Jeff Jacoby of The Boston Globe wrote a column fifteen years ago that called for the revival of corporal punishment for criminals.  He advocated such measures because he believed they would save dollars and potentially be more humane than long prison sentences.  Now, as skyrocketing rates of incarceration have become a major national issue (and a major national fiscal concern), Jacoby returns to his idea in a new article in The Boston Globe.

Modern society tends to abhor the idea of public whippings, but Jacoby asks, “is [corporal punishment] really less civilized than a criminal-justice system that relies almost exclusively on caging human beings?”

The idea is also the subject of a new book by Peter Moskos, a criminologist at the City University of New York and a former police officer.  He argues that rather than putting non-violent criminals into our broken prison system, we ought to give them a choice: five years in prison or five minutes against a rattan cane.

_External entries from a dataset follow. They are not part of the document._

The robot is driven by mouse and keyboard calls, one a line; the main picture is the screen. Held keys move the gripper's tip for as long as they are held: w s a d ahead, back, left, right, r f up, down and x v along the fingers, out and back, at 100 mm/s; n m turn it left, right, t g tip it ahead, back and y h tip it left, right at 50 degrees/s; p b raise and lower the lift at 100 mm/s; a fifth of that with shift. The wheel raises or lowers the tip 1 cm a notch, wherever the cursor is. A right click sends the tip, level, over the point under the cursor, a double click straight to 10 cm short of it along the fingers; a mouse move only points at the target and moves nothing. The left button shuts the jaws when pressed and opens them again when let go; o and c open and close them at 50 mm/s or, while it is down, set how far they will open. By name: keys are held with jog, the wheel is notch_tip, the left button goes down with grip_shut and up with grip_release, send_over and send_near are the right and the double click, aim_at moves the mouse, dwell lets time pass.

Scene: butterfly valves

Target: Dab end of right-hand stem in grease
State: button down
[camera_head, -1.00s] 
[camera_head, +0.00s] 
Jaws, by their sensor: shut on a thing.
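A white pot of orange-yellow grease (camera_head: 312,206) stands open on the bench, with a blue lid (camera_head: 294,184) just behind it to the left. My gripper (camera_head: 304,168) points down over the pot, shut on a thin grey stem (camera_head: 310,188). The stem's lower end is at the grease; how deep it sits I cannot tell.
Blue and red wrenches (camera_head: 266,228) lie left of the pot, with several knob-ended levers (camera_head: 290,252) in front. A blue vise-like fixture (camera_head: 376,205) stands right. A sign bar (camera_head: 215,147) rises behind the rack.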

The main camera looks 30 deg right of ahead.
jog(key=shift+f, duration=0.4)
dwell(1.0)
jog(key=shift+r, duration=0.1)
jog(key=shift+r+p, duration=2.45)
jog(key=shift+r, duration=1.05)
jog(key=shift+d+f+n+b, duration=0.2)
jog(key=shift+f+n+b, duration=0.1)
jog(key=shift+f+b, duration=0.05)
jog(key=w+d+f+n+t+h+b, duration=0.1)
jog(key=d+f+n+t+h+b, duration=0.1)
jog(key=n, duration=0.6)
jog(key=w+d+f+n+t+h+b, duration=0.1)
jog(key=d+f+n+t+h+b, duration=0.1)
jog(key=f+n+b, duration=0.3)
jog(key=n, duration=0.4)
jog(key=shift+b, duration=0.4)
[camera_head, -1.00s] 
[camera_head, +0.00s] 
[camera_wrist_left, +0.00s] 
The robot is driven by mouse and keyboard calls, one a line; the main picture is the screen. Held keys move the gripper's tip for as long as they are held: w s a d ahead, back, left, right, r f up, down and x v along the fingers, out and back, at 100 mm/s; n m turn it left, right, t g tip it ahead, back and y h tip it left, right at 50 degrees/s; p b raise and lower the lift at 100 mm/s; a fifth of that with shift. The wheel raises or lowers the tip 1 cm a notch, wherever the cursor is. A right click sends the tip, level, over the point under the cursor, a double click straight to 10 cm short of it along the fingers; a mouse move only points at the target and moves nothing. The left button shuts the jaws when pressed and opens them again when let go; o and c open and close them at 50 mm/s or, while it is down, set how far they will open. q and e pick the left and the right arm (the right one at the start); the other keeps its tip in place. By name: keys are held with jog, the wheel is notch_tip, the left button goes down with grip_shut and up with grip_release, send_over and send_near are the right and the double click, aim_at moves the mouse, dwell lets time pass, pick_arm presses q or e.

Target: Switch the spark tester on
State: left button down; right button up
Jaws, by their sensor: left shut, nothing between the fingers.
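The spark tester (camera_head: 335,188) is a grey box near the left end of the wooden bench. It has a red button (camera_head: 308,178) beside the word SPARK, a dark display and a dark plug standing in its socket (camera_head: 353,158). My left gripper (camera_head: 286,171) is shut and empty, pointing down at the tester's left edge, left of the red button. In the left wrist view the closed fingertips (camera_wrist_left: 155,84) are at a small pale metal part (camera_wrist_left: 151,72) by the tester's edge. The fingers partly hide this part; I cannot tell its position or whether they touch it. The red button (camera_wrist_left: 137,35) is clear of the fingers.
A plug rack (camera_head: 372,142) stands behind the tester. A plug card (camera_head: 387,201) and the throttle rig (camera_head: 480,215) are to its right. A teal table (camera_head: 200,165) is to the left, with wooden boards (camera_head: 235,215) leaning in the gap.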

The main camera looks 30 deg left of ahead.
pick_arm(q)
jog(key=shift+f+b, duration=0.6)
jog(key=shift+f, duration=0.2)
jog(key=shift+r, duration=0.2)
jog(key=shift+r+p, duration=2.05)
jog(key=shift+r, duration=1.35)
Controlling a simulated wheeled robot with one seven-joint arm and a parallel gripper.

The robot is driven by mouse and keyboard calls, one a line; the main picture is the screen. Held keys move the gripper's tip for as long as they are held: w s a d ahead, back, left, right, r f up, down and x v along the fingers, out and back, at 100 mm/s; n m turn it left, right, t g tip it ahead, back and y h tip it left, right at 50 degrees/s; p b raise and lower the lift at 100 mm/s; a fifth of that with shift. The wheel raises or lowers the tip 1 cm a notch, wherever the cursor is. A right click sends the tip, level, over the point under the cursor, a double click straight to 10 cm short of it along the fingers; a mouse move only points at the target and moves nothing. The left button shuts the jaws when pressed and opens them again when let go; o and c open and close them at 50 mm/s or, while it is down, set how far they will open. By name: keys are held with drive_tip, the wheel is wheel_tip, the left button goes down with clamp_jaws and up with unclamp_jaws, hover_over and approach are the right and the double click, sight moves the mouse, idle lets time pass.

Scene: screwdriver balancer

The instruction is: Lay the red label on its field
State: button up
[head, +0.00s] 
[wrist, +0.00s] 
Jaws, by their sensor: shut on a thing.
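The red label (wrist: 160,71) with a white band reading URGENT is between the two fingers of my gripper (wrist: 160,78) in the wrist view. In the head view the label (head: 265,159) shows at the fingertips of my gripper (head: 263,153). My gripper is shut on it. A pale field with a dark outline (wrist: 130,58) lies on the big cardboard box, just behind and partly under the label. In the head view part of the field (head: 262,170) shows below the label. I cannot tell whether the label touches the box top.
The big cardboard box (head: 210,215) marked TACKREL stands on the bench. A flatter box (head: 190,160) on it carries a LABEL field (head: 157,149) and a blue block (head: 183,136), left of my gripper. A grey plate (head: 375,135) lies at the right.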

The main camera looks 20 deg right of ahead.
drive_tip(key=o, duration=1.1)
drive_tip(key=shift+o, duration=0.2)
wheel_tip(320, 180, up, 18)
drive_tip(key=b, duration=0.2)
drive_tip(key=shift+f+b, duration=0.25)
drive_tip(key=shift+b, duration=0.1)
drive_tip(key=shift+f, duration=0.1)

This idea is hard to endorse – and it is not endorsed by Right On Crime – but it makes for an interesting thought experiment.  A flogging would be painful, shameful, and horrific, but over in minutes.  Meanwhile, a prison sentence could take several months of a person’s life.

Jacoby insists that Moskos’s book is not necessarily a defense of flogging, but rather a call for reform in the broken American prison system.  He mentions that prisons are good for keeping violent criminals off the streets, but they may be counterproductive as tools for punishing and rehabilitating non-violent criminals.  The problem, as Jacoby sees it, is that we are a single-punishment society that too often offers only imprisonment.

Historically, criminal justice systems serve four basic requirements: punishment, deterrence, retribution, and rehabilitation.  A public flogging would certainly serve the goals of punishment and, possibly, deterrence.  However, flogging may fall short of retributive goals.  Unless a victim gets to administer the punishment (several Americans would probably love to take a shot at Bernie Madoff), or draws some sort of peace from the suffering of a perpetrator, the goals of retribution are not satisfied.

Floggings may fall short in rehabilitation as well.  While a public beating will certainly harm and probably embarrass an offender, would it genuinely serve to rehabilitate the person so they may become a productive member of society?  Jacoby might respond that the same argument could be made against the current prison system, which, in an era of tough-on-crime policies, has often ignored rehabilitative goals also.  This point, however, just means that flogging and incarceration are both imperfect responses to non-violent crime.

If nothing else, Jacoby’s suggestion is an interesting commentary on our current criminal justice system.  If our methods are so broken that the idea of public beatings can be seriously suggested as an alternative, then change is undeniably necessary.